Well-meaning and idealistic yes, but flawed and as each time-stamped chapter races forward, we are taken on a wholly unique look at the history of colonialism where its excesses are blunted, its abuses stymied and progress, both technological and societal, is allowed a free hand.
“The king hadn’t anticipated that. Who was there to oppose him?
The Europeans and Americans were distracted by their plague … Everfair’s whites and Christians would have fought in protest of their exile, but lacking foreign support, they shouldn’t have any choice in the matter–if General Wilson hadn’t so surprisingly taken up the Christians’ cause.” (P. 348)
It’s impressive stuff, and Shawl does a masterful job of worldbuilding, of conjuring up what-ifs, and maybes from the imaginative ether and given them richness and vitality and truth.
The only flaw in this wholly unique perspective is the fact that so much time and effort is given to exploring what might have happened, both good and bad, flawed and not, and the consequences of these actions, that the characters get a little lost in the mix.
It’s a pity that we don’t spend more time with them because they are a fascinatingly diverse bunch (sexually, religiously, idealistically), people who aim for the stars and land far closer to earth but who at least give the idea of putting flesh on their noble conjecturing a worthwhile shot.

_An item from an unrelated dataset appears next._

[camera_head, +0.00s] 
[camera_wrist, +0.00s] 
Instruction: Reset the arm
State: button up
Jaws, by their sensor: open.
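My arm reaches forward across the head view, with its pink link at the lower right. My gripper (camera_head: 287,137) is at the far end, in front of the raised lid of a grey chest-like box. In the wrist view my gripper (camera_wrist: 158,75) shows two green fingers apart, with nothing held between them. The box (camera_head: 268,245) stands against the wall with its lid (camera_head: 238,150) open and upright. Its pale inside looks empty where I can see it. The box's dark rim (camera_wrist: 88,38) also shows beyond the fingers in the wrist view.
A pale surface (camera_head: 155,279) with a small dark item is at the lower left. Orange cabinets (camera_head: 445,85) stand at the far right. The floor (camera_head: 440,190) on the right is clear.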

Everfair is very much an ideas-driven narrative rather than character-driven, although we are given some insight into the private lives of these people, with a result that while the journey we are taken is engrossing, thought-provoking and alive with alternate possibilities, it often fails to connect emotionally.
On balance though, Everfair is gorgeously rich in ideas, history, humanity and the delicious prospect of what might happen if only the better angels of our nature were given a more prominent seat at the table, a luxuriously in-depth, compelling, enlightened and beautifully written take on a dark chapter in colonial history that could have played out so much differently.